_Exercise:_
Copy everything in the data below exactly except the pictures.

-- Start --

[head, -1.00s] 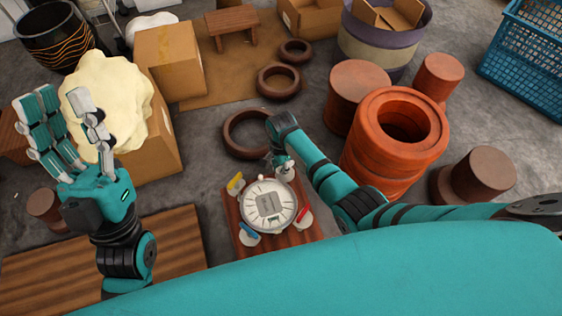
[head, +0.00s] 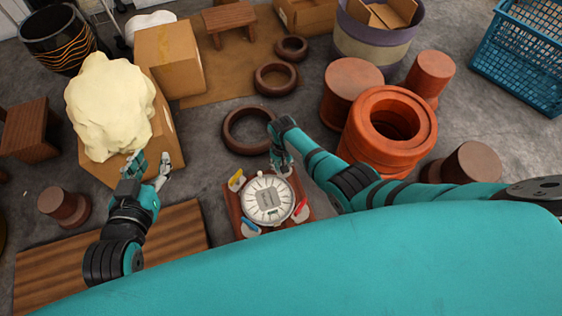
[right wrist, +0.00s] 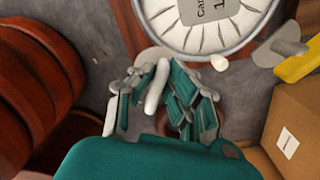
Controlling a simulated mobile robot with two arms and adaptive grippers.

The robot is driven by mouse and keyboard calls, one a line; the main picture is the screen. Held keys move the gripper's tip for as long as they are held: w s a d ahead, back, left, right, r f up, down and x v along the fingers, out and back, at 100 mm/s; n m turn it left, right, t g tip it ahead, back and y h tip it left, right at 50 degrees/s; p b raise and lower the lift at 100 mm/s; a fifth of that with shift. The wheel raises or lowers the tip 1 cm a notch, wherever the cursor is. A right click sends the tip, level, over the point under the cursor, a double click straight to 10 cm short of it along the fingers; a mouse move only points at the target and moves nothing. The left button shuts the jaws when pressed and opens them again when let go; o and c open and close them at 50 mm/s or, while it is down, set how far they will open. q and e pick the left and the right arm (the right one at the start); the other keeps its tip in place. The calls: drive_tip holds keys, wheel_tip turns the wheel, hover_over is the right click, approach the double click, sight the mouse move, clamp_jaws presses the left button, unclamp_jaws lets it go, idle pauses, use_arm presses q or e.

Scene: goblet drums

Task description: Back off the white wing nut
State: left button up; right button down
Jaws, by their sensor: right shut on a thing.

-- End --

_Solution to the problem:_
[head, -1.00s] 
[head, +0.00s] 
[right wrist, +0.00s] 
Controlling a simulated mobile robot with two arms and adaptive grippers.

The robot is driven by mouse and keyboard calls, one a line; the main picture is the screen. Held keys move the gripper's tip for as long as they are held: w s a d ahead, back, left, right, r f up, down and x v along the fingers, out and back, at 100 mm/s; n m turn it left, right, t g tip it ahead, back and y h tip it left, right at 50 degrees/s; p b raise and lower the lift at 100 mm/s; a fifth of that with shift. The wheel raises or lowers the tip 1 cm a notch, wherever the cursor is. A right click sends the tip, level, over the point under the cursor, a double click straight to 10 cm short of it along the fingers; a mouse move only points at the target and moves nothing. The left button shuts the jaws when pressed and opens them again when let go; o and c open and close them at 50 mm/s or, while it is down, set how far they will open. q and e pick the left and the right arm (the right one at the start); the other keeps its tip in place. The calls: drive_tip holds keys, wheel_tip turns the wheel, hover_over is the right click, approach the double click, sight the mouse move, clamp_jaws presses the left button, unclamp_jaws lets it go, idle pauses, use_arm presses q or e.

Scene: goblet drums

Task description: Back off the white wing nut
State: left button up; right button down
Jaws, by their sensor: right shut on a thing.

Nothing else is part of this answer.